» **Description of the task**
List, from the lines below, each one with "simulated" in it.

(Robot action calls)
* * * * *
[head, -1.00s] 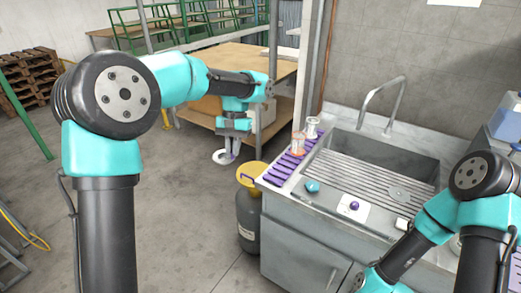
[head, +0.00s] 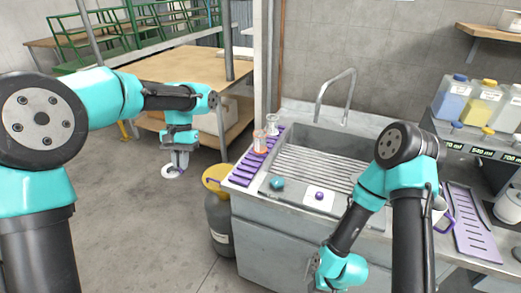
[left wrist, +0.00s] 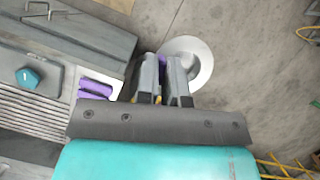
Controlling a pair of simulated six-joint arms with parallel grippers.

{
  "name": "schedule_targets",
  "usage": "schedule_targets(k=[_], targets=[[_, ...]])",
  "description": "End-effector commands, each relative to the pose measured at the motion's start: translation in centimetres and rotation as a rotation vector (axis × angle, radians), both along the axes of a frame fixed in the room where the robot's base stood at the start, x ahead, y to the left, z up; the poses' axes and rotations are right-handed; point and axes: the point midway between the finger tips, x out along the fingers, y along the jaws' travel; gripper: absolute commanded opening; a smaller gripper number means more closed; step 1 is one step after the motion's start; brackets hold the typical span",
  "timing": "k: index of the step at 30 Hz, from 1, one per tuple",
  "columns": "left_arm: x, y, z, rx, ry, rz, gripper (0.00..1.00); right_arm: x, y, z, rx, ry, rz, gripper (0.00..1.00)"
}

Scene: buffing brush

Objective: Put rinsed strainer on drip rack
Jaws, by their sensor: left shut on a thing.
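My left gripper (head: 178,158) is shut on the strainer (head: 172,171), a white round piece whose fine detail is too small to tell. It hangs over the floor left of the sink. In the left wrist view the strainer (left wrist: 200,62) shows as a pale disc at the fingertips of my left gripper (left wrist: 168,62). A purple slatted rack (head: 243,176) lies along the sink's left side, with glassware on it. Another purple slotted rack (head: 474,228) lies on the counter at the right. My right gripper (head: 318,274) is low in front of the sink cabinet; its fingers are unclear.
The sink (head: 340,140) has a ribbed drainboard and a tall faucet (head: 335,95). An orange-tinted beaker (head: 260,143) stands on the left rack. A grey canister with a yellow top (head: 217,178) stands on the floor left of the cabinet. Bottles (head: 487,100) stand at the right.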

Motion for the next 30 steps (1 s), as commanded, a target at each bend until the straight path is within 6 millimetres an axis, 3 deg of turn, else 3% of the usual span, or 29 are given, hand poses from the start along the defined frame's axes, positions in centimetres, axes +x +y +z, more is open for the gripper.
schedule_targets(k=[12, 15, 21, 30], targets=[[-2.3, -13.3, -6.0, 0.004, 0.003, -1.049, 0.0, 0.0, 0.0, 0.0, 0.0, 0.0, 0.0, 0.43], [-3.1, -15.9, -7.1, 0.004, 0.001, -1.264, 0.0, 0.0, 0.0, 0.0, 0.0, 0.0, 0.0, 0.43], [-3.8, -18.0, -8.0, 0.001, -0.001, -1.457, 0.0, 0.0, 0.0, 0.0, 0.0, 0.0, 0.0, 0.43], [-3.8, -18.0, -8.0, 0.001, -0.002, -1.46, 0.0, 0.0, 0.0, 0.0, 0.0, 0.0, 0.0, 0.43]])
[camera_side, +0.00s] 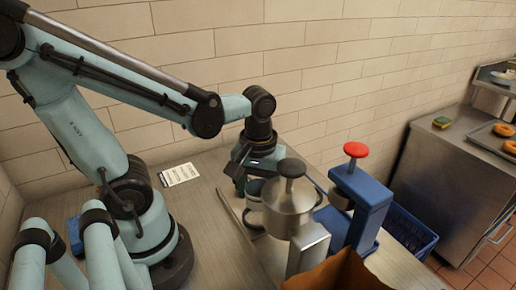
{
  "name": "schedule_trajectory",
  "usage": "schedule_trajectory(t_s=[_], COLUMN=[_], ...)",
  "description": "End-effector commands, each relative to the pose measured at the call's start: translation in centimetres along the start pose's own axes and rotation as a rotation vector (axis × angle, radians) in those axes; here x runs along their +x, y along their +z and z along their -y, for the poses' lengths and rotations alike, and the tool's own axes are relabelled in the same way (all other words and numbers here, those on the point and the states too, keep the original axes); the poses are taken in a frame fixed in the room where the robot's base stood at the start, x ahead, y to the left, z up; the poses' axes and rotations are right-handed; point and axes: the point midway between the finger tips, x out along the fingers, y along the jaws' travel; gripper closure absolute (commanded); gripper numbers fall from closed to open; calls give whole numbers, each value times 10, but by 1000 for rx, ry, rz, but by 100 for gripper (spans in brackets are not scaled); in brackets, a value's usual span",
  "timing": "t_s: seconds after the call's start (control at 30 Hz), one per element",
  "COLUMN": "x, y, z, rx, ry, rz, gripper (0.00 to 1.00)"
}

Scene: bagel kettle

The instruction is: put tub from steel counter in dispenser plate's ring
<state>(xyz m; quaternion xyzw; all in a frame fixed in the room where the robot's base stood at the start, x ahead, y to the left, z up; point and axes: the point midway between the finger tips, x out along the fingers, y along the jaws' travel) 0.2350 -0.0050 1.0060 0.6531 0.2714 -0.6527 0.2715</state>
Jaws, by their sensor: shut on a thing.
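My gripper (254,174) points down just left of and behind the steel dispenser (289,207), which has a black knob on top. It is shut on a pale tub (254,188), held upright as far as I can tell. The dispenser's body hides the right part of the tub. Below the tub, a round pale and dark edge (254,222) shows at the dispenser's foot; it may be the plate's ring. I cannot tell whether the tub touches it.
A blue press (364,200) with a red knob stands right of the dispenser. A brown box (335,272) is in front. A blue crate (411,230) is beyond the counter edge. A white card (180,174) lies on the steel counter (212,240), whose left part is mostly clear.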

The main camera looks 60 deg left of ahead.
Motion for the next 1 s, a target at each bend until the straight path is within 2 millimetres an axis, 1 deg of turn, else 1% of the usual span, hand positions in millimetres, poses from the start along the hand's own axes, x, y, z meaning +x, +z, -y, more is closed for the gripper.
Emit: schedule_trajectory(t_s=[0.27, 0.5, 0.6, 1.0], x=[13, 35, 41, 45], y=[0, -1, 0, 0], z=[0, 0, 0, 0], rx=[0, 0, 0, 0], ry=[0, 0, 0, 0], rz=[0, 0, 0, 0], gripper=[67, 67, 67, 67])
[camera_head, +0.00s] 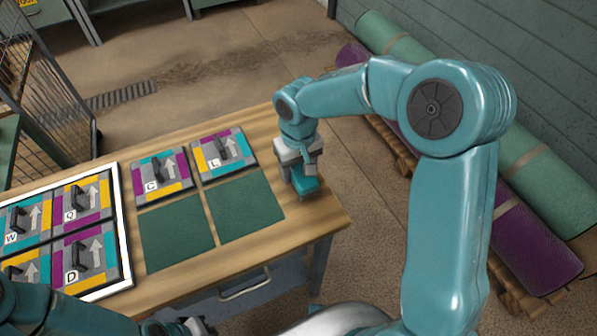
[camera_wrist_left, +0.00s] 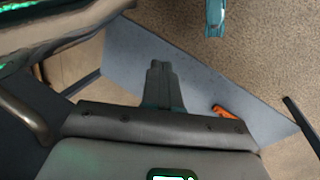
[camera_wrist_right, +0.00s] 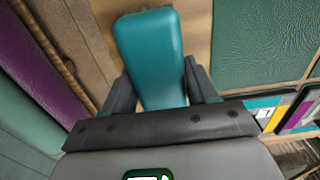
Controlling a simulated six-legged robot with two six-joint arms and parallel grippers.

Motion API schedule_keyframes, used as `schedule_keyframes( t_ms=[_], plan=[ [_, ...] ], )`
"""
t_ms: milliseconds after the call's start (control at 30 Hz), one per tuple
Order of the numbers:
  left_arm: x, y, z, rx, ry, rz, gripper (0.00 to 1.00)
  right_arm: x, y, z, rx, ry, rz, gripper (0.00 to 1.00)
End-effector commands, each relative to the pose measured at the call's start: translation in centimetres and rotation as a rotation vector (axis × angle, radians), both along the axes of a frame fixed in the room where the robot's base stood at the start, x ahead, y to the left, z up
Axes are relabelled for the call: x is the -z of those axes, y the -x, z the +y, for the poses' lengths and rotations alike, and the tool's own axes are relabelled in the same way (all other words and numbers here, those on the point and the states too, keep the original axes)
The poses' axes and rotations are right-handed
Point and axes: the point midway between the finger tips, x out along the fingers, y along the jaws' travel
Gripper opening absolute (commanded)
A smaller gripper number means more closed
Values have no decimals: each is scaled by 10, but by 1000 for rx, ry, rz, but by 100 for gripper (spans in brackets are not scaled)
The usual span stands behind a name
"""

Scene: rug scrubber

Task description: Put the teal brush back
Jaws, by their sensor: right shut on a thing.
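The teal brush (camera_head: 306,190) is at the right end of the wooden table (camera_head: 329,207), low over or on the tabletop; I cannot tell if it touches. My right gripper (camera_head: 299,172) is above it and shut on it. In the right wrist view the teal brush (camera_wrist_right: 150,55) lies between the two fingers (camera_wrist_right: 160,95). My left gripper (camera_wrist_left: 161,75) is shut and empty in the left wrist view, away from the brush.
Two dark green squares (camera_head: 177,236) (camera_head: 244,207) lie left of the brush. Tiles with black handles, marked C (camera_head: 162,179) and L (camera_head: 223,155), lie behind them. A white-framed tray (camera_head: 122,225) holds several more tiles at left. Rolled rugs (camera_head: 535,240) lie along the right wall.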

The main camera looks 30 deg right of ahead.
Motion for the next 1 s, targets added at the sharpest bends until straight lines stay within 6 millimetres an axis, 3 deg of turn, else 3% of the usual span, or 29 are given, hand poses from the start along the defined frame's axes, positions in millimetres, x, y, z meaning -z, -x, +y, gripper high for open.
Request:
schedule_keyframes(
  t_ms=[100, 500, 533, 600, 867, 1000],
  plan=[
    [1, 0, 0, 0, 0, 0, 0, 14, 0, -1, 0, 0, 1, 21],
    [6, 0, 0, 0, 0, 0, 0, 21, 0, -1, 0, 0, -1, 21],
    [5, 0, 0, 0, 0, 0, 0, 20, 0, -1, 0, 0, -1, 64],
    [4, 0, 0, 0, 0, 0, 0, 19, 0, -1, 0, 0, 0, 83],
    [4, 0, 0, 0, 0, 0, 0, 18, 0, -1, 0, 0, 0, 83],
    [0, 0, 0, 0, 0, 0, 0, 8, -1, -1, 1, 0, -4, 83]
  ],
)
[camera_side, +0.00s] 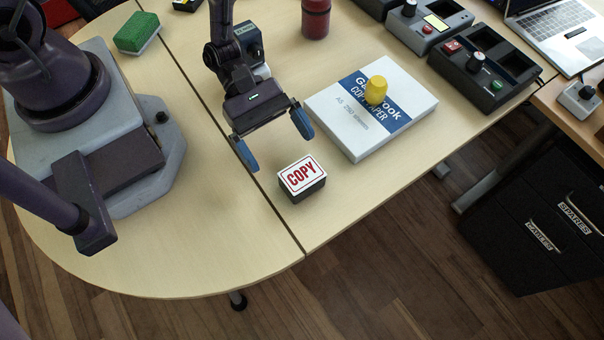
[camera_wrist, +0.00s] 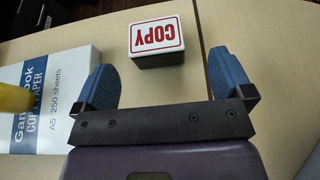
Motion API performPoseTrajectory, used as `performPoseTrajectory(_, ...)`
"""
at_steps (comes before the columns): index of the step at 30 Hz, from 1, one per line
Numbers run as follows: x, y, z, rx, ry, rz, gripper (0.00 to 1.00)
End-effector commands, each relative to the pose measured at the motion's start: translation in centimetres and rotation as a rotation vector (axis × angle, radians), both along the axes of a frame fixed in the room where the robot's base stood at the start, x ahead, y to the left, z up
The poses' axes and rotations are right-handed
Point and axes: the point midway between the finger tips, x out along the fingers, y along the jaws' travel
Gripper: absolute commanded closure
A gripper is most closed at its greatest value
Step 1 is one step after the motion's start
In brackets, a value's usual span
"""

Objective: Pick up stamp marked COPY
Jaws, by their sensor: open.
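The stamp marked COPY (camera_side: 302,178) is a small dark block with a white top, a red border and red letters. It sits on the pale wooden table (camera_side: 210,225), close to the seam and the front edge. In the wrist view the stamp (camera_wrist: 156,40) lies beyond the fingertips, between their lines, with its letters upside down. My gripper (camera_side: 276,145) is open and empty, its blue fingers spread apart. The gripper (camera_wrist: 166,72) is apart from the stamp, which shows unhidden in both views.
A copy paper pack (camera_side: 405,130) with a yellow object (camera_side: 376,90) on it lies right of my gripper. A green sponge (camera_side: 137,33) and a red cylinder (camera_side: 316,18) stand farther back. Dark control boxes (camera_side: 486,75) line the back right. Table is clear left of the stamp.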

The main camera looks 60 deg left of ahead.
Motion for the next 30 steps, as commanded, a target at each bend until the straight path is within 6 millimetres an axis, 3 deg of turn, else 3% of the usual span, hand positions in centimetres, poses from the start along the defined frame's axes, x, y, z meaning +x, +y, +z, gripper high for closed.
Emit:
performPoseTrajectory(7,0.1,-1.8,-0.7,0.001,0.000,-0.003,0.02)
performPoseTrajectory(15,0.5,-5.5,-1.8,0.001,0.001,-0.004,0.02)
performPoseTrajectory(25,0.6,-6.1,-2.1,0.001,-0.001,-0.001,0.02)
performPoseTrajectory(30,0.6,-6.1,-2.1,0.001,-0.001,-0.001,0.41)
* * * * *
» **The answer**
Controlling a pair of simulated six-joint arms with parallel grippers.
Controlling a simulated six-legged robot with two six-joint arms and parallel grippers.

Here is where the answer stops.